Frau Holda, physical worship and a story about knitting

 Recently there was an interesting blog about hands-on worship, the idea of honoring our Gods with practical physical actions. I thought it was well written and made good points but it also got me thinking about how often we may be called to do that in our own lives and how - or whether - we respond. So I wanted to share a story about my experience with Frau Holda, and the way that tangible skills are an act of worship in themselves.

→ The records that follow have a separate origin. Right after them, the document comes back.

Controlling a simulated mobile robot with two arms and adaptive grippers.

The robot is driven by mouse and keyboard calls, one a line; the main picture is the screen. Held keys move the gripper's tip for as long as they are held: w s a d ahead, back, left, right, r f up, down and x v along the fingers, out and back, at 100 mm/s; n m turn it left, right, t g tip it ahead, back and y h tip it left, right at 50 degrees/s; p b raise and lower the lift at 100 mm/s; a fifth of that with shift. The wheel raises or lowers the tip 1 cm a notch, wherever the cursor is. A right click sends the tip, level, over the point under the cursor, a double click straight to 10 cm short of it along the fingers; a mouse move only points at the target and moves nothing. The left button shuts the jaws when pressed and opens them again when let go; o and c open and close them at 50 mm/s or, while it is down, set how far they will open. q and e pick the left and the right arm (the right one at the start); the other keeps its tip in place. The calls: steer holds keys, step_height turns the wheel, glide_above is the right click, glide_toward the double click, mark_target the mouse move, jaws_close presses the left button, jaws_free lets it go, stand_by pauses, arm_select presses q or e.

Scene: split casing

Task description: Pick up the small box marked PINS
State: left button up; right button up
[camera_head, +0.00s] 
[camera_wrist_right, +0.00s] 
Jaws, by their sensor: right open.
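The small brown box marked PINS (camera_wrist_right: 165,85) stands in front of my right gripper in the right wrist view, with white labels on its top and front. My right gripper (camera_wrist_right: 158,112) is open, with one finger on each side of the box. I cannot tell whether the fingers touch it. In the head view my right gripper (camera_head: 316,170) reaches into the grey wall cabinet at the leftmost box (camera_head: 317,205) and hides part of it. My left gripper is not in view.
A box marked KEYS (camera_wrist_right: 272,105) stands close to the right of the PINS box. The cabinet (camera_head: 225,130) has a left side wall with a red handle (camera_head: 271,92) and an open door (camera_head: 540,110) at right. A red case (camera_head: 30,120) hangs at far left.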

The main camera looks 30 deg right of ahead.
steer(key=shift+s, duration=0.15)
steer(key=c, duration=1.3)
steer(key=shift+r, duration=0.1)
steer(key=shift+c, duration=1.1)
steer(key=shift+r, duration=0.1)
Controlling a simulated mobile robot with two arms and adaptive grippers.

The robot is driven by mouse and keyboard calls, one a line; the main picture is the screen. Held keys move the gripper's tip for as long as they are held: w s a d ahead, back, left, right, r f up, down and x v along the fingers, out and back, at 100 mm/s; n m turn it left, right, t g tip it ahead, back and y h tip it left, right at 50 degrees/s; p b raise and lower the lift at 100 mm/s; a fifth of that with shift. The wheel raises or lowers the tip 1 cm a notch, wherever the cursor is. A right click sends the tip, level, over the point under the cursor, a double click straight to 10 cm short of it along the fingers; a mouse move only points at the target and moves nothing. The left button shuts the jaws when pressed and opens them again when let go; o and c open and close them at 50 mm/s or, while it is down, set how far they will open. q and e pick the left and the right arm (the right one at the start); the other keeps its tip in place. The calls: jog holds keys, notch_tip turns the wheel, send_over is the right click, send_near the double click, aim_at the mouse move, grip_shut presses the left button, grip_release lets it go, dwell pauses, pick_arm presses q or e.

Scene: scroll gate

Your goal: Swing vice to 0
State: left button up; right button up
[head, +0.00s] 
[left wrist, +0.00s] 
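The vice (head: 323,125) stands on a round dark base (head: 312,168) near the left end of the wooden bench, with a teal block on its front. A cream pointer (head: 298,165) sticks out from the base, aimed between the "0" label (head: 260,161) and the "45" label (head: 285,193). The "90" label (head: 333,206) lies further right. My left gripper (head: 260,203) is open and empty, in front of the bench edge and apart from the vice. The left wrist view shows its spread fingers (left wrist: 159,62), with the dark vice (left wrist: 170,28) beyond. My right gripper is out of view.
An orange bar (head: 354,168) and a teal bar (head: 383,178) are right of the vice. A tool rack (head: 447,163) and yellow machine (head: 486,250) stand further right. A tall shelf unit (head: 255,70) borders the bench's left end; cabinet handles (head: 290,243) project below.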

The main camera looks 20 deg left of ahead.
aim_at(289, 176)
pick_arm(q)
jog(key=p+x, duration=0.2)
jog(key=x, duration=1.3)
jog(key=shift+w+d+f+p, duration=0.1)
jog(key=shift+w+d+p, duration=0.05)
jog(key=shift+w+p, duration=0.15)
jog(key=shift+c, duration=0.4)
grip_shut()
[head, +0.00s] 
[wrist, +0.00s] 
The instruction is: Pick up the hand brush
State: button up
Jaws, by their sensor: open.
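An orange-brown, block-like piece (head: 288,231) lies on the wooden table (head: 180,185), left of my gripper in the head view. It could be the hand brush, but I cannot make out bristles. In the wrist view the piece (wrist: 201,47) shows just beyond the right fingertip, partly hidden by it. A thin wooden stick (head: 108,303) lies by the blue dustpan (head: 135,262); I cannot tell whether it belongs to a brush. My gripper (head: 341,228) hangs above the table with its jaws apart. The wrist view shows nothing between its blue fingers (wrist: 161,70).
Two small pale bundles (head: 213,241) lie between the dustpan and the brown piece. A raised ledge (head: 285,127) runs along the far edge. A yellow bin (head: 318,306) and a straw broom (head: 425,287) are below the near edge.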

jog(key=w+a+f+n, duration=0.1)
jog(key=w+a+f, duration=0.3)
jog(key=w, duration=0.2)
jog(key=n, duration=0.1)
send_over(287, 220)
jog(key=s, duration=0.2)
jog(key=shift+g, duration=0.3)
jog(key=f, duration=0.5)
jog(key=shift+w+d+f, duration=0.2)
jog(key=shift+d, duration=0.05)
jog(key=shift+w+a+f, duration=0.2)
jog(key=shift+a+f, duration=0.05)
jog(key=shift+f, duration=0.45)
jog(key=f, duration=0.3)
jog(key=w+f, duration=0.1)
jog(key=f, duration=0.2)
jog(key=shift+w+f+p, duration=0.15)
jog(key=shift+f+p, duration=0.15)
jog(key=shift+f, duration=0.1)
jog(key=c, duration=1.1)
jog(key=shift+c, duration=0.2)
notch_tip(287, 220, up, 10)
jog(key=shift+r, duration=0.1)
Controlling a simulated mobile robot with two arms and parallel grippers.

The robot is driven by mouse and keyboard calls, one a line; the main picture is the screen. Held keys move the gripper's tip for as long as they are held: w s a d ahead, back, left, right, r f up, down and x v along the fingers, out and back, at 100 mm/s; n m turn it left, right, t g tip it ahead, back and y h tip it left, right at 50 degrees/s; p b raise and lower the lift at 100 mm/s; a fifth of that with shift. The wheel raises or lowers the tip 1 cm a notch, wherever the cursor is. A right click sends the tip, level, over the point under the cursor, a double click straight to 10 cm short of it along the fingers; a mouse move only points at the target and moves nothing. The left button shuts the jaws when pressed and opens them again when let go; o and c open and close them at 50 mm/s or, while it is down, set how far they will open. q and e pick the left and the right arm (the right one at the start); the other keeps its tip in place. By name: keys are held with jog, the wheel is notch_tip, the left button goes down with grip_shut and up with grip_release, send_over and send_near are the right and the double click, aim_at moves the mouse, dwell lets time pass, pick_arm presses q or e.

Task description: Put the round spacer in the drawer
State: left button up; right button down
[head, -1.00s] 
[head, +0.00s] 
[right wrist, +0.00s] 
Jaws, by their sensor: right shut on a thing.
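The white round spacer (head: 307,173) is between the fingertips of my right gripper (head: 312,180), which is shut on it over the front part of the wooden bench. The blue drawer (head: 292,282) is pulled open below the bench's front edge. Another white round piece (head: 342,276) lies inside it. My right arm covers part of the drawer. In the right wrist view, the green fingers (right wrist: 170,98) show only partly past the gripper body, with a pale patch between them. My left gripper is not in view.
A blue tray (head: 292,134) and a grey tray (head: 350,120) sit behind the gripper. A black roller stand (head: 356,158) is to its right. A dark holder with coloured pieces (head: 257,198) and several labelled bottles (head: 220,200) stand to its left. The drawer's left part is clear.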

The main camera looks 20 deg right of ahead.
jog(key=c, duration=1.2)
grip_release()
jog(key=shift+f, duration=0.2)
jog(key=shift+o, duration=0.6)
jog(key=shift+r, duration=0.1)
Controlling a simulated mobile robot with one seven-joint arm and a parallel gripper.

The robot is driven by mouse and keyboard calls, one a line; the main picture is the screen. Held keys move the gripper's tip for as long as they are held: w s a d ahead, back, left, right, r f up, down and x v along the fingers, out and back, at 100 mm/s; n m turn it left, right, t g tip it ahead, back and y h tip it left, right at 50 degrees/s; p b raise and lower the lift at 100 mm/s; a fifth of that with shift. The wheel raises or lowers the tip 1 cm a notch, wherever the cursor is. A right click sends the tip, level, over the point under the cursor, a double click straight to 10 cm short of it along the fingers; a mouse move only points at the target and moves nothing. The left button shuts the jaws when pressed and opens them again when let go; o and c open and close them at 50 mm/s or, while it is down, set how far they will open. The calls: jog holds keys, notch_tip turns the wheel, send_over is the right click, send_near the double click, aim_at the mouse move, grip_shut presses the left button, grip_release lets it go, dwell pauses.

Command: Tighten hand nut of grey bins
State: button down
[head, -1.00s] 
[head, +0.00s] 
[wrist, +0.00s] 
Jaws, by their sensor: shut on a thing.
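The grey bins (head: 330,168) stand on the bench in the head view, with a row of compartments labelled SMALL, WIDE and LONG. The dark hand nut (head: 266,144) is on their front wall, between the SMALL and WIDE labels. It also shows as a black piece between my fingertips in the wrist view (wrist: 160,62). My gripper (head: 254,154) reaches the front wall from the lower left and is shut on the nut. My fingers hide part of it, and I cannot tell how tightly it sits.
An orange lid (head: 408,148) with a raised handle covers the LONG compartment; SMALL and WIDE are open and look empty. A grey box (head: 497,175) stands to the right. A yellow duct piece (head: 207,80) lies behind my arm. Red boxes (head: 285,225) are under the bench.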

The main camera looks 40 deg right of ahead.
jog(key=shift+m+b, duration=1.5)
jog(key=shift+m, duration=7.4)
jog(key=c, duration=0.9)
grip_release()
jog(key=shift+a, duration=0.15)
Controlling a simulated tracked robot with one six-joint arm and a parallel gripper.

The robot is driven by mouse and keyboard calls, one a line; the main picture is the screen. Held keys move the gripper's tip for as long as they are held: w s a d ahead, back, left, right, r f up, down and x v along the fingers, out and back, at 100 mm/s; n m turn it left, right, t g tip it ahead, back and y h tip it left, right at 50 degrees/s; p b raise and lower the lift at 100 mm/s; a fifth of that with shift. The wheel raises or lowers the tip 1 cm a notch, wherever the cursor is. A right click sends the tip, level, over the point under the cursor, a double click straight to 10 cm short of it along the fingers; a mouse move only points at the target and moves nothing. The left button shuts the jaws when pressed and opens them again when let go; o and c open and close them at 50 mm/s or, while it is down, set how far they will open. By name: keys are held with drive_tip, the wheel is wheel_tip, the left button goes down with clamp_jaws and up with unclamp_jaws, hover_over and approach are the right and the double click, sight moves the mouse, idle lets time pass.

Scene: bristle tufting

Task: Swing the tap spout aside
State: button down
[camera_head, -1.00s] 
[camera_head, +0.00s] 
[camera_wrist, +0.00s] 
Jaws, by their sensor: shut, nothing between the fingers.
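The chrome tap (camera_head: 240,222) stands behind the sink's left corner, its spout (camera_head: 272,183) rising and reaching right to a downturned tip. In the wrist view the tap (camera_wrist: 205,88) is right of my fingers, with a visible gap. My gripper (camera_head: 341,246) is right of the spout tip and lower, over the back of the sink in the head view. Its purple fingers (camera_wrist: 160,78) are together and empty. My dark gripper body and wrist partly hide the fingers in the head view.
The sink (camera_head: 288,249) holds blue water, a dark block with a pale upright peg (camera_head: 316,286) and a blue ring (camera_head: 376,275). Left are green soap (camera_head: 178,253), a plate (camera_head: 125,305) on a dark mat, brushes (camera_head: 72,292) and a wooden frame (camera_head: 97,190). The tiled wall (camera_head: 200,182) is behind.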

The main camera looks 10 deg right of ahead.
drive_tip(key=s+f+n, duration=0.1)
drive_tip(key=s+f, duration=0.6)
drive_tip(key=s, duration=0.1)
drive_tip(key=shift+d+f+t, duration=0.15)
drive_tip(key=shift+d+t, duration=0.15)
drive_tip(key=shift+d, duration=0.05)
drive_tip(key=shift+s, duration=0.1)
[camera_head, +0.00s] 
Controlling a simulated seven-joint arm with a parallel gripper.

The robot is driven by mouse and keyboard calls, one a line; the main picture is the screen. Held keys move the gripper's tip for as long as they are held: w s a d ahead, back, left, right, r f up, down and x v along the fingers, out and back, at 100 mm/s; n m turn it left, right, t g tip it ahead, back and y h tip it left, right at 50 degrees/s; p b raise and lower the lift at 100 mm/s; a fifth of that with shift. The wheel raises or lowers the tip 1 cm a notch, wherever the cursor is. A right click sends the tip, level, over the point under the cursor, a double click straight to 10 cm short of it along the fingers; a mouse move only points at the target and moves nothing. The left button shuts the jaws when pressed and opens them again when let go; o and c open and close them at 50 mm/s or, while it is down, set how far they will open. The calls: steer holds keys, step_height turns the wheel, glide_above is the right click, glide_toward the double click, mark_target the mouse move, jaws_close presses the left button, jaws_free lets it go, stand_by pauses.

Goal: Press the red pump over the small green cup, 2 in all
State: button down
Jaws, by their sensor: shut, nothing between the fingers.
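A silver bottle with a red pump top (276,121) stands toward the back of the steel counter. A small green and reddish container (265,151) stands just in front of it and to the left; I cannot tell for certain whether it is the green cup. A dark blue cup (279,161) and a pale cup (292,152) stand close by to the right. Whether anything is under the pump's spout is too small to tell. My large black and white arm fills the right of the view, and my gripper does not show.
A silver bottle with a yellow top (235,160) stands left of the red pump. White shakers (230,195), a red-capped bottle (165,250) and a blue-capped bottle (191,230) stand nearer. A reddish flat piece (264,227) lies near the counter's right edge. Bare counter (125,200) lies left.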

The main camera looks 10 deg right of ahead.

   When I began honoring Frau Holda one of the first things I felt strongly was that she wanted me to learn how to knit. To me this made sense from her, as she is a Goddess associated with spinning yarn, and knitting is about as close to working with yarn as I can afford to get. But sensible or not I was dismayed. I am a domestic person in certain ways but anything relating to yarn makes me twitchy - its too tedious, too sedentary, too repetitive. I love the end results but I hate the very idea of my being the one to do it. So suffice to say that I was not thrilled to feel called to learn this skill. I dreaded it. I dragged my feet and of course found circumstances aligning so that I had ample unexpected opportunities to learn anyway. I was given all the supplies I needed, including yarn, by my grandmother who suddenly decided I was the perfect person to give her knitting paraphernalia too when her eyesight no longer let her do it herself. The same day I was at my daughters' school book fair, walking past a display, when one of those hobbies-for-dummies boxed kits suddenly fell off the table onto the floor in front of me. The topic of the kit? Knitting of course.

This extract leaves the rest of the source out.